Tomorrow I’m off to Kona on the Big Island of Hawaii for the Kona Choral Society’s annual performance of Handel Messiah. This will be my fifth year in a row that I’ve been in Kona for this annual event and I’m honored to be asked back year after year. For the last two years, during the performance someone leaned up against the light panel in the Sheraton Kona Ballroom and all the lights have gone out—I wonder if it will happen again this year?! I also wonder if the audience will clap between every movement in Messiah which they have done in the past?!
Someone at the Tacoma Symphony has already addressed this phenomenon as written in their blog: “Clapping between movements? The nerve.”
“we just performed a sold-out concert of Handel’s Messiah at St. Charles Borromeo church and the enthusiastic audience not only clapped between every movement (a considerable accomplishment in the case of Messiah) but even made up a few extra movements where none before existed.
“During intermission I endured the wrath of one indignant, seasoned patron who complained that the applauders were ruining the performance and wanted to know why we hadn’t printed “do not applaud between movements” on the program page. (I restrained myself from pointing out that the program page already enjoins “no photography” and “turn off cell phones” to only modest, occasional effect.)”
The post goes on to refer to New York Times critic Alex Ross’ article on applause, “The Rest is Noise,” in which he explains that the custom of not clapping between movements originated in 19th century Wagnerian opera, and “it didn’t hit the concert hall until Leopold Stokowski introduced it in the 1920s, and was adopted only gradually, attaining universality not before the late ‘50s or even early ‘60s.”
The Tacoma Symphony blogwriter ended with, “It’s a natural human reaction to want to respond with joy to the music. To not applaud this music is itself anomalous – an example of the restrained, repressive attitude toward classical music that has made people avoid our art form like castor oil.
So I’m overjoyed that those people clapped at every turn on Friday night. First, it means we had a lot of new friends in the house, and we should welcome them. Second, apparently there are people out there who don’t know about the prim and proper school of classical music, but still believe it is meant to be a joyful, participatory group experience. Maybe we can learn something from them.
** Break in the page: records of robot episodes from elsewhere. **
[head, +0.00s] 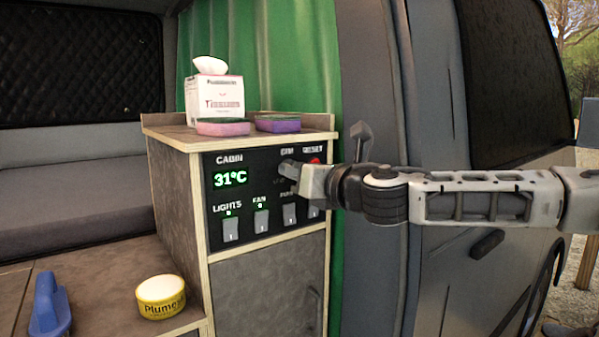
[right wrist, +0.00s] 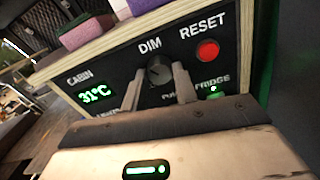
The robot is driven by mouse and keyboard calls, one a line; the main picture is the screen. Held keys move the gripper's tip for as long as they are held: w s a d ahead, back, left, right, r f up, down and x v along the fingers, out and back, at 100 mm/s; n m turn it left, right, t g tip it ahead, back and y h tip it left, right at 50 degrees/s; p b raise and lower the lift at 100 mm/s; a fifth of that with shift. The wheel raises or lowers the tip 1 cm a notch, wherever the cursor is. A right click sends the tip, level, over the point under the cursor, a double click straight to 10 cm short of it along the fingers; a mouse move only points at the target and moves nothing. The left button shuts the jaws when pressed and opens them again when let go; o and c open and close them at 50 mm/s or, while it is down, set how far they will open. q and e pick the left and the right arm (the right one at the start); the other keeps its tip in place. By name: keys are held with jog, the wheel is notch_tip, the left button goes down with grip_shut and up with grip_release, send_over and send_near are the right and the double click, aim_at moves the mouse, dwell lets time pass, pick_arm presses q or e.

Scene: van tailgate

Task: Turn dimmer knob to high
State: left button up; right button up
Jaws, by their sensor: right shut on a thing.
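The dimmer knob (right wrist: 159,71) is a dark round knob under the word DIM on the black control panel (head: 268,171). In the right wrist view my right gripper (right wrist: 159,80) has one finger on each side of the knob and is shut on it. In the head view my right gripper (head: 295,171) reaches the panel from the right and mostly hides the knob. The knob's exact setting cannot be read. My left gripper is not in view.
The red RESET button (right wrist: 207,50) is just right of the knob. Lit switches, such as the LIGHTS switch (head: 230,230), sit below. A tissue box (head: 214,100) and two sponges, one pink (head: 223,127) and one purple (head: 278,123), stand on the cabinet top. A yellow tin (head: 161,297) and a blue object (head: 49,308) are lower left.

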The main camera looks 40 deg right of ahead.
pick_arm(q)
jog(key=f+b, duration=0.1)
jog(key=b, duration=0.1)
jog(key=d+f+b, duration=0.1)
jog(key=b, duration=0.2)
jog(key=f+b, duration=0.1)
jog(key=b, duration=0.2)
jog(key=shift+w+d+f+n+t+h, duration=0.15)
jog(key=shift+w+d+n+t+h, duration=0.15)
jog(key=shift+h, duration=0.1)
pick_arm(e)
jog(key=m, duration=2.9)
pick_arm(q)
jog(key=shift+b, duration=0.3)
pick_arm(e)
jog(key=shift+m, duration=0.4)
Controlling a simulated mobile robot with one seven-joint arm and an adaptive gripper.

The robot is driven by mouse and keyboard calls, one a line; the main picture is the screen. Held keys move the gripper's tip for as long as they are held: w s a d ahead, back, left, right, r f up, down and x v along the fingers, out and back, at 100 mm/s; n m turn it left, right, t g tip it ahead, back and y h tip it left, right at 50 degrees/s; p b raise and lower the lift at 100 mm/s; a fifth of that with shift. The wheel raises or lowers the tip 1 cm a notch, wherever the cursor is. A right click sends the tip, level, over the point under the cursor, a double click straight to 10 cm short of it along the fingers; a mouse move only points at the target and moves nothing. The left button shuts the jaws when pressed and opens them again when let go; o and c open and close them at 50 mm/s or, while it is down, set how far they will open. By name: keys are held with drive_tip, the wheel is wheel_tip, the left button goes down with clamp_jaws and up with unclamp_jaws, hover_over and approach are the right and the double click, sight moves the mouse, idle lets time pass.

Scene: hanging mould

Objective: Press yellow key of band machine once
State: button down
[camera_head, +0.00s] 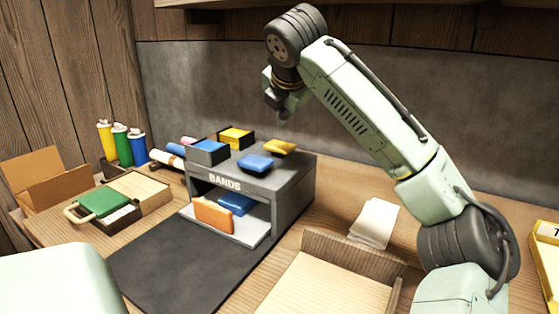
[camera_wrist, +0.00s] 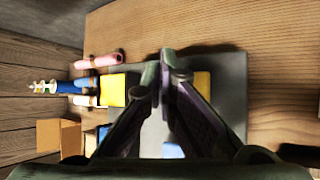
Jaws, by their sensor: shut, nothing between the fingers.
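The grey band machine (camera_head: 292,180), marked BANDS, stands at mid-table. The yellow key (camera_head: 280,147) is a low pad at the back right of its top, beside a blue key (camera_head: 256,162). In the wrist view the yellow key (camera_wrist: 203,84) is partly hidden by the right finger, and the blue key (camera_wrist: 172,151) shows lower down. My gripper (camera_head: 281,121) is shut and empty above the back of the machine, apart from the yellow key. In the wrist view the fingertips (camera_wrist: 165,72) appear left of the yellow key.
A dark wall (camera_head: 200,80) rises behind. A dark mat (camera_head: 185,265) lies clear in front.

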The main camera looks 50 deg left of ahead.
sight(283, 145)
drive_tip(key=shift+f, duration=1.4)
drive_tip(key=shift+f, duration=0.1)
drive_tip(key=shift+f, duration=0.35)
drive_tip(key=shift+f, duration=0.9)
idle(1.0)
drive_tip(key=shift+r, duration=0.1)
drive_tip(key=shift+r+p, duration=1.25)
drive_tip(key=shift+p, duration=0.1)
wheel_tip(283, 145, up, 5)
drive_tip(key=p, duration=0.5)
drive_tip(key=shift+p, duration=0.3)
Maybe there’s hope for our art form after all.”
The other work on the program is Gloria by John Rutter. It was composed in 1974 and was commissioned by Mel Olson, conductor of choirs in Omaha, Nebraska. It was Rutter’s first commission from the United States, and according to Wikipedia, “Rutter composed it according to Olson’s specifications, noting his influence: ‘Much of the credit must go to Mel Olson … because, in telling me what he was looking for in a new choral work, he was telling me what thousands of other choral directors were looking for too.’ ” According to ClassicFM, “this turned out to be the first of many trips to the United States, where his music found a huge audience.” Apparently Gloria was the piece which brought Rutter international attention.
From David’s Review Corner: …The Gloria dates from 1974, when the composer was twenty-nine, and was the result of a commission from America, its three movements ending in a vivacious riot of choral joy in a fast running vivace.
From Classics Today: It’s hard not to get caught up in the overall excitement—Rutter ideally captures the festive, celebratory nature of these texts while offering plenty of his signature melodies, catchy rhythmic structures, and vibrant orchestration, involving powerfully expressive brass, percussion, and organ in the Gloria and Te Deum.
From Gramophone: Although best known for his many carols and anthems, John Rutter is equally adept at handling music on a larger canvas. His reflective Requiem (now 25 years old) is an established classic. Much the same can be said of the evergreen 1974 setting of the Gloria, Rutter’s first major overseas commission. Its incisive, punchy, syncopated brass opening lingers memorably, setting the scene for some spectacular, polished and vibrant singing. The notoriously taxing finale is accomplished without a wobble, resulting in a deeply satisfying performance.
I confess that I don’t know very much music by John Rutter, and his compositions have been criticized for being overly approachable and saccharine. However, I have to admit that I’ve enjoyed working on the Gloria, as it has been technically challenging in spots. I’m looking forward to the dress rehearsal and performance this weekend!